Search code examples
pythonloggingscrapyscreen-scraping

Remove INFO logs from scrapy.middleware and scrapy.crawler


Does anyone know if there is a way to set different levels for scrapy's modules ? I want to log scraped item and the requests sent in a log file, but the logs coming from the scrapy.middleware, scrapy.crawler and scrapy.utils.log modules are always the same and do not add value to the log file.

My biggest constraint is that I have to do everything outside of the spiders (in the pipelines, the settings.py file, etc.). I have more than 200 spiders and cannot possibly add code to each of them.

Scrapy's doc says it is possible to modify the level for a specific logger in the advanced customization section, but it does not seem to work when this is set in the settings.py file. My guess is that the logs from scrapy.middleware and scrapy.crawler are logged before the spider evaluates the settings.py file.

I have read scrapy's doc extensively but I cannot seem to find the answer. I don't want to have to recreate my own loggers since some of Scrapy's logs are useful, like the ones logging requests sent and errors.

I can provide code extracts if necessary. Thank you.


Solution

  • You can create a scrapy extension that manipulates the various log levels setting them to higher values for the ones you do not want to appear. The first 3 logs that come from scrapy.utils.log are run before scrapy get's to loading it's extensions, so those 3 I am not sure what to do beyond turning logging off entirely and implementing the logs yourself.

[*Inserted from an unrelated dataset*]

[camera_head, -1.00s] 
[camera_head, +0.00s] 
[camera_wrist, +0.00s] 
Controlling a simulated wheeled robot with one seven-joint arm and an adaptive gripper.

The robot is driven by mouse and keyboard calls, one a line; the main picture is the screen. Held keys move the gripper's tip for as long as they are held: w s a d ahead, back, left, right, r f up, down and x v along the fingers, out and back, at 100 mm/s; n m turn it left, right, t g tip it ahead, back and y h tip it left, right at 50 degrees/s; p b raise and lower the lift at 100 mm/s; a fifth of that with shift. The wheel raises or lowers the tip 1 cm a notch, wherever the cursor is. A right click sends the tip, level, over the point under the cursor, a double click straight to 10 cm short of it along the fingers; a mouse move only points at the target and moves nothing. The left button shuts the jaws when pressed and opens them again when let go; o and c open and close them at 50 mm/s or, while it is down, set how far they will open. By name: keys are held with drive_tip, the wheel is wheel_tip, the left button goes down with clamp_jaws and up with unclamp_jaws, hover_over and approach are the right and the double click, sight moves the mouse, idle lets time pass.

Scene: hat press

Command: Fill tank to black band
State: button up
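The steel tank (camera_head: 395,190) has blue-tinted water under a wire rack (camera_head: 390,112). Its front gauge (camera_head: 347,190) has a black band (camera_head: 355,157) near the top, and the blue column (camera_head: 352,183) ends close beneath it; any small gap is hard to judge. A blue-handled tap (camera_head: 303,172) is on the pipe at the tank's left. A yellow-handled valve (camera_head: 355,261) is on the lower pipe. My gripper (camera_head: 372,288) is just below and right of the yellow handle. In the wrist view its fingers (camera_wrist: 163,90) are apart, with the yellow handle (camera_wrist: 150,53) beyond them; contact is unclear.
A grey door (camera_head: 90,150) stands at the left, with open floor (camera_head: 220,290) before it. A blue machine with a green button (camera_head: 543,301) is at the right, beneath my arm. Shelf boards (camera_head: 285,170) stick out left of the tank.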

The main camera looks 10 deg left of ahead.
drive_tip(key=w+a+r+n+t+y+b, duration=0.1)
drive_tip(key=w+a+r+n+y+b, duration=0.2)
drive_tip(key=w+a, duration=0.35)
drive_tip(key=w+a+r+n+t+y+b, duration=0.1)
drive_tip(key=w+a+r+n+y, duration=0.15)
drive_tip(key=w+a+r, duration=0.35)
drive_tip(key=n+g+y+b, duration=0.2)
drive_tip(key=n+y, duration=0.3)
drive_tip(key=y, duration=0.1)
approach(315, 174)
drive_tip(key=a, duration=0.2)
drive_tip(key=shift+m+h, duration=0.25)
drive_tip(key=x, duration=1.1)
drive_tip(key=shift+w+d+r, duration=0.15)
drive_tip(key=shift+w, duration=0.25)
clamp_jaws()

    Here is an example of the extension:

    extension.py

    import logging
    from scrapy.exceptions import NotConfigured
    from scrapy import signals
    logger = logging.getLogger(__name__)
    
    class CustomLogExtension:
    
        def __init__(self):
            self.level = logging.WARNING
            self.modules = ['scrapy.utils.log', 'scrapy.middleware',
                            'scrapy.extensions.logstats', 'scrapy.statscollectors', 
                            'scrapy.core.engine', 'scrapy.core.scraper', 
                            'scrapy.crawler', 'scrapy.extensions', 
                            __name__]
            for module in self.modules:
                logger = logging.getLogger(module)
                logger.setLevel(self.level)
    
        @classmethod
        def from_crawler(cls, crawler):
            if not crawler.settings.getbool('CUSTOM_LOG_EXTENSION'):
                raise NotConfigured
            ext = cls()
            crawler.signals.connect(
                ext.spider_opened, signal=signals.spider_opened
            )
            return ext
    
        def spider_opened(self, spider):
            logger.debug("This log should not appear.")
    

    Then in your settings.py

    settings.py

    CUSTOM_LOG_EXTENSION = True
    EXTENSIONS = {
       'scrapy.extensions.telnet.TelnetConsole': None,
       'my_project_name.extension.CustomLogExtension': 1,
    }
    

    The example above removes pretty much all of the logs produced by scrapy. If you only want to keep the request logs, then just remove scrapy.core.engine from the self.modules list in the Extension constructor.